Die Parteien streiten über die Abgeltung von Urlaub. Die Klägerin hatte Ende April 2017 ihr Arbeitsverhältnis zum 31.5.2017 ordentlich gekündigt. Nach Eingang des Kündigungsschreibens stellte die beklagte Arbeitgeberin die Klägerin mit Schreiben vom 2.5.2017 mit den Worten „Wir werden Sie im Mai nicht planen. Stattdessen stellen wir Sie unter Anrechnung Ihrer Überstunden und Urlaubsansprüche unwiderruflich frei. Den sich ergebenden Saldo Ihres Arbeitszeitkontos werden wir anschließend mit Ihrem Maigehalt verrechnen. …“ unwiderruflich frei. Die Klägerin hielt die Urlaubserteilung für unwirksam und verlangte von der Beklagten eine anteilige Urlaubsabgeltung für zehn Arbeitstage. Das ArbG wies die Klage ab, das LAG die Berufung zurück.

Wie hat das BAG entschieden?

Das BAG schloss sich den Vorinstanzen an und hielt die Revision für unbegründet.

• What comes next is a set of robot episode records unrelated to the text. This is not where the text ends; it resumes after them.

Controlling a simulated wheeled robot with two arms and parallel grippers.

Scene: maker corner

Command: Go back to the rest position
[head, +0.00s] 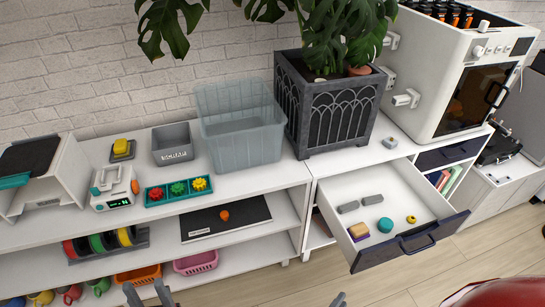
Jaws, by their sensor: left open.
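My left gripper (147,292) shows at the bottom edge, left of centre. Its two grey fingertips stand apart with nothing between them, in front of the lower shelf. A small grey tip, which looks like part of my right gripper (339,300), just shows at the bottom edge right of centre. The rest of it is out of the frame, so I cannot tell how its jaws stand.
A drawer (437,202) stands pulled out at the right, holding several small items. The white shelf unit (264,178) carries a clear bin (240,130), a planter (335,115) and a tray of gears (157,193). A red object (500,294) is at bottom right. Wooden floor (310,285) shows in front.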

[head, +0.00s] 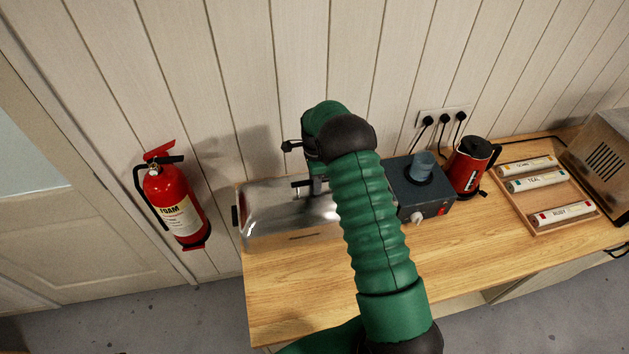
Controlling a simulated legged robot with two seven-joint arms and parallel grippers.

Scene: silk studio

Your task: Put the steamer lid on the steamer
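A long, shiny metal steamer body (262,222) lies at the left end of the wooden counter, with a dark fitting on its left end. Its right part is hidden behind my right arm. I cannot tell whether the shiny top surface is the steamer lid or part of the steamer; no separate lid shows clearly. My left gripper is out of view.
Right of my arm stand a dark box with a blue cylinder (422,166) and a red kettle (468,168). Farther right are a wooden tray (566,190) with labelled tubes and a metal appliance (603,145). A fire extinguisher (174,200) hangs left. The counter front (300,290) is clear.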

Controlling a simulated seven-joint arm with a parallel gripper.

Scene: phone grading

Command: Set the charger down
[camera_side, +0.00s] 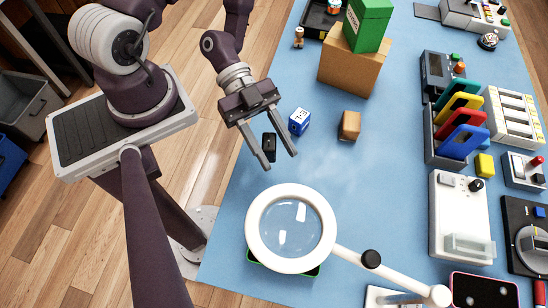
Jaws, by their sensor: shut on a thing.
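The charger appears to be the small black block (269,146) between the fingers of my gripper (278,158). My gripper points down and toward the front over the left part of the blue mat (330,190), and its jaws are shut on the block. I cannot tell whether the block touches the mat or hangs above it. A blue and white cube with printed marks (299,121) lies just right of my gripper.
A white ring magnifier (291,228) stands in front, over a green-edged item. A small brown box (349,125) lies to the right. A large cardboard box (351,75) carries a green box (368,24). Coloured phones (463,139) stand in a rack. The mat's middle is clear.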

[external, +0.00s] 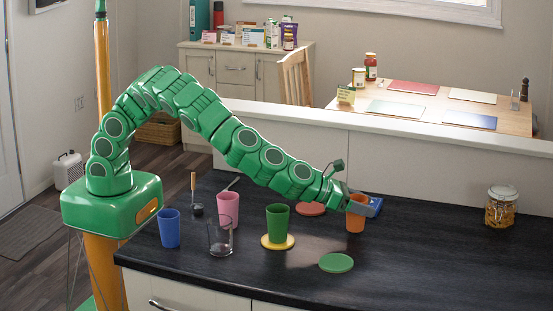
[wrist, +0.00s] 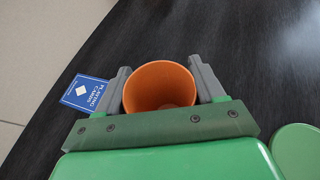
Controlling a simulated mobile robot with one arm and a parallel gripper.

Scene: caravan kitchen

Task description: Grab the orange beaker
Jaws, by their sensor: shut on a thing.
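The orange beaker (external: 355,218) is at the right end of my arm, near the back of the dark counter. It is upright, and its open mouth (wrist: 160,86) shows in the wrist view. My gripper (external: 356,204) has one finger on each side of it and is shut on it. In the wrist view my gripper's grey fingers (wrist: 160,84) flank the beaker's rim. I cannot tell whether the beaker's base touches the counter.
Blue playing cards (external: 374,206) lie just beside the beaker. A green beaker (external: 277,222) stands on a yellow coaster (external: 265,242). Pink (external: 228,208), blue (external: 169,230) and clear (external: 220,240) beakers stand left. A red coaster (external: 311,209) and green coaster (external: 336,263) lie nearby. A jar (external: 500,207) stands right.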

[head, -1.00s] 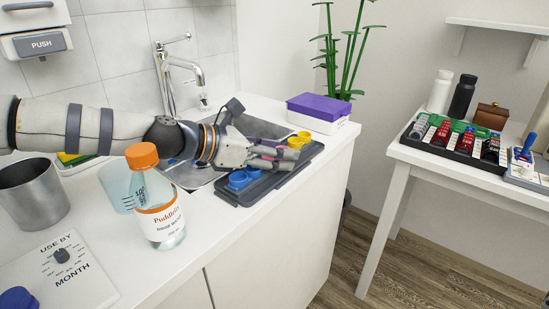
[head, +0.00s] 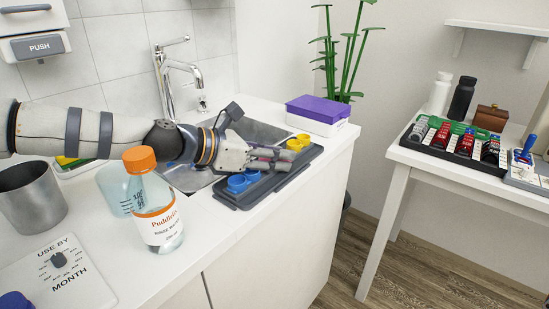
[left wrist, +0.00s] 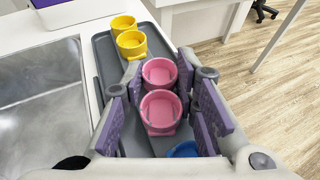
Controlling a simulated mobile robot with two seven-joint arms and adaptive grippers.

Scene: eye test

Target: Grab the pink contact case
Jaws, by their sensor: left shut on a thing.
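The pink contact case (left wrist: 160,108) has two round cups and sits in the dark grey tray (left wrist: 104,48), seen from above in the left wrist view. My left gripper (left wrist: 160,92) is shut on it, with purple-padded fingers on both sides. In the head view my left gripper (head: 270,159) is over the middle of the tray (head: 312,155), and its fingers hide most of the pink case. A yellow case (head: 298,142) lies beyond the fingers and a blue case (head: 241,182) on the near side. I cannot tell whether the pink case is lifted. My right gripper is out of view.
A labelled bottle with an orange cap (head: 154,205) and a metal cup (head: 30,195) stand in front of my left arm. The sink (head: 185,178) and tap are behind. A purple-lidded box (head: 318,113) stands past the tray. A second table (head: 430,158) is at right.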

Nach dessen Ansicht hatte die Beklagte der Klägerin mit der Mitteilung über ihre Freistellung wirksam Urlaub erteilt. Die Freistellungserklärung war für die Klägerin erkennbar auf die Erfüllung ihres Urlaubsanspruchs gerichtet und enthielt auch beide Komponenten der Erfüllung eines Urlaubsanspruchs. Fraglos war sie durch die Freistellung von der Erbringung der Arbeitsleistung befreit. Zwar zahlte die Beklagte die Urlaubsvergütung nicht vor Beginn des Freistellungszeitraums und damit vor Urlaubsantritt und hatte ihr die Zahlung der Urlaubsabgeltung auch nicht vorbehaltlos zugesagt. Das BAG legte aber die unwiderrufliche Freistellung durch die Beklagte als Absicht zur Urlaubserfüllung und damit zur Zahlung des Urlaubsentgelts aus. In einem bestehenden Arbeitsverhältnis stellt der Arbeitgeber nach Ansicht des BAG mit der Urlaubserteilung seine Pflicht zur Zahlung von Urlaubsgeld streitlos. Dies gilt jedenfalls dann, wenn keine anderweitigen gegenteiligen Anhaltspunkte vorliegen.

Dass die Beklagte in ihrer Freistellung nicht festlegte, welche Tage des Freistellungszeitraums dem Urlaub dienen sollten, war unschädlich. Denn damit hatte sie der Klägerin zulässigerweise die Entscheidung über die Lage des Urlaubs innerhalb des Freistellungszeitraums überlassen.

Fazit

Die Frage, ob und wann ein Arbeitgeber einseitig Urlaub gewähren kann, ist und bleibt ein Spannungsthema. Wenn wie hier der Urlaub in der Kündigungsfrist durch den Arbeitgeber festgelegt wird, wird das in der Regel von den Gerichten so akzeptiert.

Im bestehenden Arbeitsverhältnis sind die Urlaubswünsche des Arbeitnehmers oder der Arbeitnehmerin zu berücksichtigen. Äußern Arbeitnehmer*innen keine Urlaubswünsche, steigt die Chance für den Arbeitgeber, den Urlaub einseitig zu gewähren. Will eine Arbeitnehmerin oder ein Arbeitnehmer dann den Urlaub aber nicht in der vom Arbeitgeber festgelegten Zeit in Anspruch nehmen, muss sie/er zumindest ausdrücklich widersprechen, ggf. ausdrücklich andere Urlaubswünsche äußern. Andernfalls gilt der Urlaub als erfüllt.